十二月 21, 2025
48 分钟阅读
高级机器学习工程师面试题:完整指南
interview
career-advice
job-search

Milad Bonakdar
作者
掌握高级机器学习工程技术,包括分布式训练、模型优化、MLOps、系统设计以及大规模生产环境中的机器学习。本指南为高级机器学习工程师提供必备的面试题。
介绍
高级机器学习工程师负责构建和扩展生产环境中的机器学习系统,优化模型性能,构建强大的机器学习基础设施,并领导技术创新。这个角色需要具备分布式系统、高级优化技术、MLOps 等方面的专业知识,以及解决复杂工程挑战的能力。
这份全面的指南涵盖了高级机器学习工程师面试中常见的重要问题,包括分布式训练、模型优化、MLOps 基础设施、系统设计、大规模特征工程和生产最佳实践。每个问题都包含详细的答案、稀有度评估和难度评级。
分布式训练与可扩展性(5 个问题)
1. 如何实现深度学习模型的分布式训练?
答案: 分布式训练将计算并行化到多个 GPU/机器上。
- 策略:
- 数据并行: 相同的模型,不同的数据批次
- 模型并行: 将模型拆分到不同的设备上
- 流水线并行: 将模型拆分为多个阶段
- 框架: PyTorch DDP, Horovod, TensorFlow MirroredStrategy
import torch
import torch.nn as nn
import torch.distributed as dist
from torch.nn.parallel import DistributedDataParallel as DDP
from torch.utils.data.distributed import DistributedSampler
# 初始化分布式训练
def setup_distributed(rank, world_size):
dist.init_process_group(
backend='nccl', # CPU 使用 'gloo'
init_method='env://',
world_size=world_size,
rank=rank
)
# 模型设置
class MyModel(nn.Module):
def __init__(self):
super().__init__()
self.layers = nn.Sequential(
nn.Linear(784, 512),
nn.ReLU(),
nn.Linear(512, 10)
)
def forward(self, x):
return self.layers(x)
def train_distributed(rank, world_size):
setup_distributed(rank, world_size)
# 创建模型并移动到 GPU
model = MyModel().to(rank)
model = DDP(model, device_ids=[rank])
# 创建分布式采样器
train_dataset = MyDataset()
train_sampler = DistributedSampler(
train_dataset,
num_replicas=world_size,
rank=rank
)
train_loader = torch.utils.data.DataLoader(
train_dataset,
batch_size=32,
sampler=train_sampler
)
optimizer = torch.optim.Adam(model.parameters())

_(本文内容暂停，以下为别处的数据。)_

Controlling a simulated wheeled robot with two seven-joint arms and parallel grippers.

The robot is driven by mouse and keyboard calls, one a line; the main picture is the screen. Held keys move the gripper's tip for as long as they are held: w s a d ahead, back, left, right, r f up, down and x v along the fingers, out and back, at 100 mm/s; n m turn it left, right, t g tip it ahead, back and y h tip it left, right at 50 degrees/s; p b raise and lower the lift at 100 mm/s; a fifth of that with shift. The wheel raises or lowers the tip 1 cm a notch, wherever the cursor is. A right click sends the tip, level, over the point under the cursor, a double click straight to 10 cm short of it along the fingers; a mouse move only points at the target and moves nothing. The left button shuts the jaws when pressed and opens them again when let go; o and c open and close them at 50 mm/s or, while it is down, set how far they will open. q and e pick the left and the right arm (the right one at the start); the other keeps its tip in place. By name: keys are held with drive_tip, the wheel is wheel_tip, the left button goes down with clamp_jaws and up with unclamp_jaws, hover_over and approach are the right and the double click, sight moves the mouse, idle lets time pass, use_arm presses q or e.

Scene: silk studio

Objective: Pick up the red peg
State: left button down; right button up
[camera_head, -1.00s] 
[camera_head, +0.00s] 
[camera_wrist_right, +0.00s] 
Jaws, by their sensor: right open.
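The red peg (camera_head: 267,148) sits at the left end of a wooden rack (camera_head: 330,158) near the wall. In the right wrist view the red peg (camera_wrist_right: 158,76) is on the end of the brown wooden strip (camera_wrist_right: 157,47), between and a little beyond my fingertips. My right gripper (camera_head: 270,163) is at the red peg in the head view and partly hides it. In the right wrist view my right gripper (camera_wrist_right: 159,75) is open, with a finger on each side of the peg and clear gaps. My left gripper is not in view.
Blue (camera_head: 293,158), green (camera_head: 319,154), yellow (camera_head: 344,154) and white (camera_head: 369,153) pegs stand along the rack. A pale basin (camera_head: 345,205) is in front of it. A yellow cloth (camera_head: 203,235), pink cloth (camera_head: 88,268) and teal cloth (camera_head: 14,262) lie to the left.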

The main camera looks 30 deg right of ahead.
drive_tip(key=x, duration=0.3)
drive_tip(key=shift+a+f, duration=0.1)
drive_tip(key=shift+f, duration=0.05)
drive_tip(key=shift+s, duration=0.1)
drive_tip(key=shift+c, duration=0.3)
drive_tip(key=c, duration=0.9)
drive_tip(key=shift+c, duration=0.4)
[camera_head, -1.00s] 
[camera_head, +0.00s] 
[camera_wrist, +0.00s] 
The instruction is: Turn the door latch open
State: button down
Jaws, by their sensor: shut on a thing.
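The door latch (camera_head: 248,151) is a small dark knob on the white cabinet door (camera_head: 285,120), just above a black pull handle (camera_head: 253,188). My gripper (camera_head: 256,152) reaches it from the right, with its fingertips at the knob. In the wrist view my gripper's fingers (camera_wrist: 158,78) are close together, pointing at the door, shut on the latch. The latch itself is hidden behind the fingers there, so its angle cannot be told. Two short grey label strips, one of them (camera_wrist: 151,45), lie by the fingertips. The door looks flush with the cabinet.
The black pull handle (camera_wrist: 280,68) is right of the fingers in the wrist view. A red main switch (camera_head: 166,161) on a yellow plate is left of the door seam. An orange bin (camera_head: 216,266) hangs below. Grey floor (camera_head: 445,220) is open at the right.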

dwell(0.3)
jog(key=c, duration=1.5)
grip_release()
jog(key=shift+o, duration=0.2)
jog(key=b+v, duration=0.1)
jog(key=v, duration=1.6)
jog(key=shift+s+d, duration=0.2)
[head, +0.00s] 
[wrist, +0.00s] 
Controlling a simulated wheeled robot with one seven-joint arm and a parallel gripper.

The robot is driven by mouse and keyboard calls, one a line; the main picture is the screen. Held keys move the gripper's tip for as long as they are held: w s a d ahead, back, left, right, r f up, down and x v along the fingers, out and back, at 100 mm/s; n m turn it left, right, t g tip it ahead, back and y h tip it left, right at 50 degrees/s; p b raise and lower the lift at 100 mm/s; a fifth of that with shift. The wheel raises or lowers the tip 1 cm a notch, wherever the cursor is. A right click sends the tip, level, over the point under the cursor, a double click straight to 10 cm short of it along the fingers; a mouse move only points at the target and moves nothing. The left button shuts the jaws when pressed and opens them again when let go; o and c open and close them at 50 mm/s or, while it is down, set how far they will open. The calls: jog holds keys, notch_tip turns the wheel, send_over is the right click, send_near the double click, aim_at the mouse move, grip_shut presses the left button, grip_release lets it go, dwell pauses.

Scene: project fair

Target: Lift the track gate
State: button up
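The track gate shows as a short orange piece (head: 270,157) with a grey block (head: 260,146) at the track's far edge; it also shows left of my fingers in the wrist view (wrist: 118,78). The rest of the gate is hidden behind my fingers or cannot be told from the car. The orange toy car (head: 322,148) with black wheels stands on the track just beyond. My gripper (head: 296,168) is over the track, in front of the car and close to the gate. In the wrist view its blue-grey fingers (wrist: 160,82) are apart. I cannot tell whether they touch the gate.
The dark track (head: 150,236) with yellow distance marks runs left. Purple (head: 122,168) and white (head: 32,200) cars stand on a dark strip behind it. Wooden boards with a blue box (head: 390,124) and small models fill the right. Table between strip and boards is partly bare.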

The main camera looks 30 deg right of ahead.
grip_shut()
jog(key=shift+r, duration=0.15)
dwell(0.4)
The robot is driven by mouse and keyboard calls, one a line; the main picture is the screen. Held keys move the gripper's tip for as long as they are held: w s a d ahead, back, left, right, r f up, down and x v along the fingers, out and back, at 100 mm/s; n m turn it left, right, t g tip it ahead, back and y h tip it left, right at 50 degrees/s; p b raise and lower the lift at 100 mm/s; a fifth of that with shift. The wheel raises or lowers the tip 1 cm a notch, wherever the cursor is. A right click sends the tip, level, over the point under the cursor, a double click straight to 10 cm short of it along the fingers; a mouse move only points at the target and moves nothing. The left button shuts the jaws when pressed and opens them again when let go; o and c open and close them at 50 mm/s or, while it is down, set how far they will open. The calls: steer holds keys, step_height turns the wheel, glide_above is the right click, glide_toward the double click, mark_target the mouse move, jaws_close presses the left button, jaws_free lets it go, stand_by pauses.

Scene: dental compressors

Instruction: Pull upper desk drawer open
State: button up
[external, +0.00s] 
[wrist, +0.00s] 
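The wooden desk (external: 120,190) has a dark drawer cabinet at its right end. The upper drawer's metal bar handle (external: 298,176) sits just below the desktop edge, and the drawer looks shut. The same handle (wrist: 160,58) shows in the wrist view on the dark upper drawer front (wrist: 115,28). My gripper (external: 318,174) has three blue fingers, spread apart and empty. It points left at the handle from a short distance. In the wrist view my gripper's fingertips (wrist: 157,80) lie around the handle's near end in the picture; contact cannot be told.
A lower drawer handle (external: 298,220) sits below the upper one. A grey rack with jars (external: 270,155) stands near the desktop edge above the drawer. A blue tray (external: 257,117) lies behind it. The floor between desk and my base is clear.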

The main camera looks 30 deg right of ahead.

criterion = nn.CrossEntropyLoss()
for epoch in range(10):
train_sampler.set_epoch(epoch) # 每轮打乱数据
for batch_idx, (data, target) in enumerate(train_loader):
data, target = data.to(rank), target.to(rank)
optimizer.zero_grad()
output = model(data)
loss = criterion(output, target)
loss.backward()
optimizer.step()
if rank == 0 and batch_idx % 100 == 0:
print(f'Epoch {epoch}, Batch {batch_idx}, Loss: {loss.item():.4f}')
dist.destroy_process_group()
# 使用 torch.multiprocessing 启动
import torch.multiprocessing as mp
if __name__ == '__main__':
world_size = torch.cuda.device_count()
mp.spawn(train_distributed, args=(world_size,), nprocs=world_size)
# TensorFlow 分布式训练
import tensorflow as tf
strategy = tf.distribute.MirroredStrategy()
with strategy.scope():
model = tf.keras.Sequential([
tf.keras.layers.Dense(512, activation='relu'),
tf.keras.layers.Dense(10)
])
model.compile(
optimizer='adam',
loss=tf.keras.losses.SparseCategoricalCrossentropy(from_logits=True),
metrics=['accuracy']
)
# model.fit 将自动进行分布式训练
# model.fit(train_dataset, epochs=10)稀有度: 常见 难度: 困难
2. 解释梯度累积及其使用场景。
答案: 当 GPU 内存有限时,梯度累积可以模拟更大的批次大小。
- 工作原理: 在更新权重之前,对多个前向传递的梯度进行累积。
- 使用场景: 大型模型、有限的 GPU 内存、稳定的训练。
import torch
import torch.nn as nn
model = MyModel()
optimizer = torch.optim.Adam(model.parameters())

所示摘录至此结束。